To interpret the performance data provided during the hardware event-based sampling analysis, you may follow the steps below:
Learn Metrics and Define a Performance Baseline
In the Microarchitecture Exploration viewpoint, click the Summary tab to switch to the Summary window.
The first section displays the summary statistics on the overall application execution per hardware-related metrics measured in Pipeline Slots or Clockticks. Metrics are organized by execution categories in a list and also represented as a µPipe diagram. To view a metric description, mouse over the help icon :
In the example above, mousing over the L1 Bound metric displays the metric description in the tooltip.
A flagged metric value signals a performance issue for the whole application execution. Mouse over the flagged value to read the issue description:
You may use the performance issues identified by the VTune Amplifier as a baseline for comparison of versions before and after optimization. Your primary performance indicator is the Elapsed time value.
Grayed out metric values indicate that the data collected for this metric is unreliable. This may happen, for example, if the number of samples collected for PMU events is too low. In this case, when you hover over such an unreliable metric value, the VTune Amplifier displays a message:
You may either ignore this data, or rerun the collection with the data collection time, sampling interval, or workload increased.
By default, the VTune Amplifier collects Microarchitecture Exploration data in the Detailed mode. In this mode, all metric names in the Summary view are hyperlinks. Clicking such a hyperlink opens the Bottom-up window and sorts the data in the grid by the selected metric. The lightweight Summary collection mode is limited to the Summary view statistics.
Identify Hardware Issues
To view hardware issues per a program unit, switch to the Bottom-up pane. Each row represents a program unit and percentage of time used by this unit. Program units that take more than 5% of the CPU time are considered as hotspots. By default, the VTune Amplifier sorts the data in the descending order by Clockticks and provides the hotspots at the top of the list.
Most of the columns in the Bottom-up pane represent a hardware performance metric. VTune Amplifier calculates a metric based on the formula provided by Intel architects. Mouse over the column header to read the metric description. By default, metric values are represented as numbers. You can change the representation mode with the Show Data As context menu option.
The right pane displays a context summary for the selected function. Analyze per-function hardware metrics and their visual representation on the µPipe diagram to estimate the contribution of this particular function to the overall performance.
Each metric has a threshold value. If the metric value exceeds the threshold and the program unit is a hotspot, the VTune Amplifier highlights this value in pink as performance-critical. Mouse over each pink cell to read a description of the issue and recommended solution (if any).
In the example above, created on the Intel microarchitecture code name Skylake, the VTune Amplifier identified the sphere_intersect function as one of the biggest hotspots that took much CPU time. VTune Amplifier detected that the back-end portion of the pipeline caused the stalls. For the back-end, the VTune Amplifier identified Memory Bound > L1 Bound issue as a dominant bottleneck. 14.6% of Clockticks used in this function was stalled missing L1 data cache. This means that if you focus on this function hotspot and optimize it, you can potentially gain ~15% speed-up for this function.
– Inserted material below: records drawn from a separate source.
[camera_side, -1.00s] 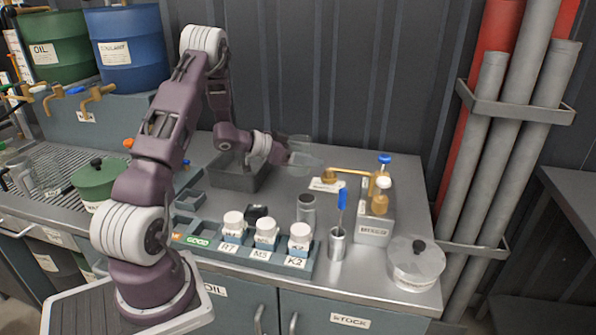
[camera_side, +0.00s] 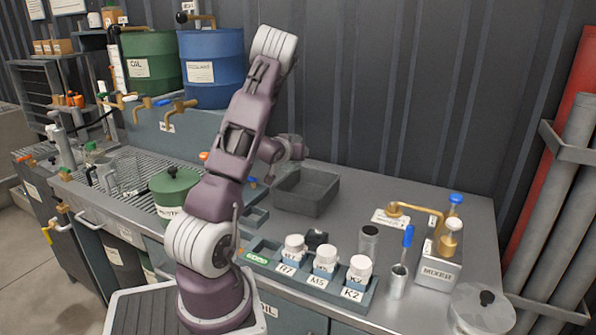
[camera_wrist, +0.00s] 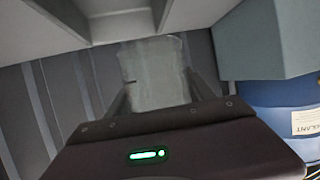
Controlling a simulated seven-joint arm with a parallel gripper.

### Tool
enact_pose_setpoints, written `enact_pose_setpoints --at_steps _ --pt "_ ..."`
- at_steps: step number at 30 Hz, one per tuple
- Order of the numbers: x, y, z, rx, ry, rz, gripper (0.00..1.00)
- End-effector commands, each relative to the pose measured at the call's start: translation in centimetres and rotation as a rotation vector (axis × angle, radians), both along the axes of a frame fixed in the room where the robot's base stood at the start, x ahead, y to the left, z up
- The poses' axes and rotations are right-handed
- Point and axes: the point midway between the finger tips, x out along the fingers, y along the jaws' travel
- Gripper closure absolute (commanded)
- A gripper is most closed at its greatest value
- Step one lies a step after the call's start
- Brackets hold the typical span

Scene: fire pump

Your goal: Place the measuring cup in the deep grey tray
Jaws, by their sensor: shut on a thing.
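My gripper (camera_wrist: 160,95) is shut on a clear, cup-like vessel, which I take to be the measuring cup (camera_wrist: 155,70). In the wrist view it sits between the two fingers, with a small dark mark on its side. The deep grey tray (camera_side: 318,200) stands on the counter near the back wall and looks empty.
A rack (camera_side: 300,279) with several white-lidded jars is in front of the tray. A clear jug (camera_side: 128,178) and a green pot (camera_side: 172,190) stand on the drain grid at left. A brass-topped mixer (camera_side: 437,270) stands at right. A blue barrel (camera_side: 212,70) is behind my arm.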

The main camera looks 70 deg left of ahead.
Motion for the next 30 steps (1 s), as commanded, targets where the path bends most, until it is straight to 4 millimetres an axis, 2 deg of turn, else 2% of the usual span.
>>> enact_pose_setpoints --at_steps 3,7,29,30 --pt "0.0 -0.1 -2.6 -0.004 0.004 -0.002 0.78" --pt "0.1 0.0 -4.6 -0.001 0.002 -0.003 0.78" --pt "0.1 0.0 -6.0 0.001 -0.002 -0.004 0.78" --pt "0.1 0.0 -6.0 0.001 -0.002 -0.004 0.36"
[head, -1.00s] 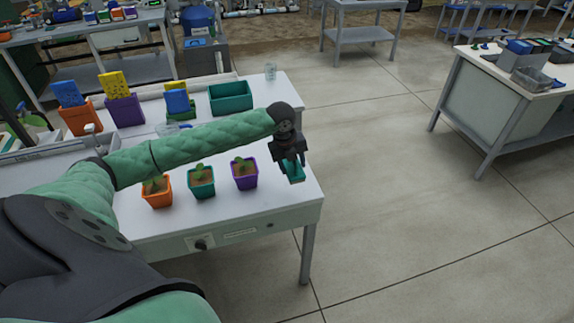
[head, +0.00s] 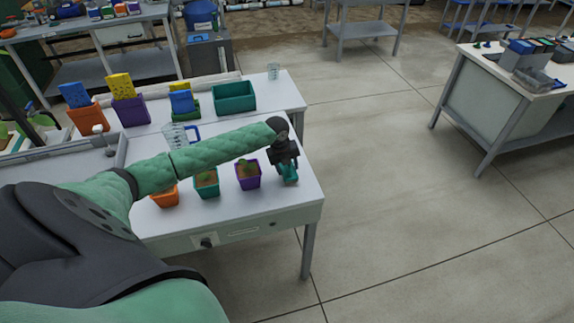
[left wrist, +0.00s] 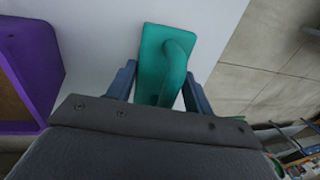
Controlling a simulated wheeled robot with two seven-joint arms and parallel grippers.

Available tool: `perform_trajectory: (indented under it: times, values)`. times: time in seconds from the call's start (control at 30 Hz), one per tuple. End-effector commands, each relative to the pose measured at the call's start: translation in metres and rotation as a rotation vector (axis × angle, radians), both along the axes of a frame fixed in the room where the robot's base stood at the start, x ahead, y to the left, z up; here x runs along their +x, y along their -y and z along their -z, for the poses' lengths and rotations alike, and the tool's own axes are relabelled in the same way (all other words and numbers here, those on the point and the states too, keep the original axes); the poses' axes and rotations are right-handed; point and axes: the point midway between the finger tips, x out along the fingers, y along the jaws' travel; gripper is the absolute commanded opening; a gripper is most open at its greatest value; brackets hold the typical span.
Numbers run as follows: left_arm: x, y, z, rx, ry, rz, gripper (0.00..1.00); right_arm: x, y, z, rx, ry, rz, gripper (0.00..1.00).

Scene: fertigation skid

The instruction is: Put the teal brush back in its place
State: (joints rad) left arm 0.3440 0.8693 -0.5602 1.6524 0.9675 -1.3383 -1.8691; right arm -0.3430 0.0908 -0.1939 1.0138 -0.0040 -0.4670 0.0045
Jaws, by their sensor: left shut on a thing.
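The teal brush (head: 290,175) is in my left gripper (head: 286,166), by the right end of the white table, right of the purple pot. In the left wrist view the brush (left wrist: 153,48) shows its flat teal back and curved handle between the two fingers of the left gripper (left wrist: 160,88). The gripper is shut on the brush. I cannot tell whether the brush touches the table. My right gripper is not in view.
Orange (head: 164,198), teal (head: 206,188) and purple (head: 248,180) plant pots stand left of the gripper. Behind are a teal bin (head: 234,98), coloured holders with blue and yellow pieces, and a clear jug (head: 175,138). The table (head: 300,200) ends just right of the gripper.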

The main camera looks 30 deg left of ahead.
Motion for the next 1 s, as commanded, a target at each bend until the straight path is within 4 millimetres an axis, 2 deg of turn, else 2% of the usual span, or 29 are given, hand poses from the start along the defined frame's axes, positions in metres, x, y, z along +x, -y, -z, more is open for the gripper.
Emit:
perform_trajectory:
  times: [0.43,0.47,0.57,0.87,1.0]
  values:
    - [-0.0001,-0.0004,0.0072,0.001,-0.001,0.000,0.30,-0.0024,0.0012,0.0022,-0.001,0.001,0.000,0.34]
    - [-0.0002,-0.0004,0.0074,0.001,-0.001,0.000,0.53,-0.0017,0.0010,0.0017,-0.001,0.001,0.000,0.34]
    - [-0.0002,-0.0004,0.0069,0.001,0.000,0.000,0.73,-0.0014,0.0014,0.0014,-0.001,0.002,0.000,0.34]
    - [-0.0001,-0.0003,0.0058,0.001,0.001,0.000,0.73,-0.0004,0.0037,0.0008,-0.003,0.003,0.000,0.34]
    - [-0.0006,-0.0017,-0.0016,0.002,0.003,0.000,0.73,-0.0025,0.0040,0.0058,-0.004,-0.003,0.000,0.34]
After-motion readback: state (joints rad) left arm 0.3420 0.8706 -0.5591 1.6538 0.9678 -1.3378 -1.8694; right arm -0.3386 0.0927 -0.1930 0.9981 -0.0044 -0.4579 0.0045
VTune Amplifier is able to identify the most common types of pipeline bottlenecks. You may go deeper for more details. If the deeper levels of the metrics do not display any data, it means that the VTune Amplifier cannot see a dominant bottleneck on the lower level.
When you identified a critical function, double-click it to open the Source/Assembly window and analyze the source code.
The Source/Assembly window displays locator metrics that show what code contributed the most to the issue represented by the metric. For example, if you have the Back-End Bound metric equal to 60% for your function, the source view for this function splits the 60% value across function source lines or instructions to help you identify a source line/instruction with the biggest value contributing the most to the total 60% Back-End Bound metric.
Use the hotspots navigation toolbar buttons to navigate to the biggest hotspot for each locator metric and identify the code to optimize.
You may view the collected data using the Hotspots viewpoint or run the Hotspots analysis type. Analyzing the source and assembly code for the hotspot function in the Hotspots viewpoint helps identify which instruction contributes most to the poor performance and how much CPU time the hotspot source line takes. Such a code analysis could be useful for the hotspots that do not show any issues in the sub-metrics but do show problems at the upper level of metrics (see the example above).
Run the comparison analysis to understand the performance gain you obtained after your optimization.
You may create your custom analysis configuration and monitor events you are interested in.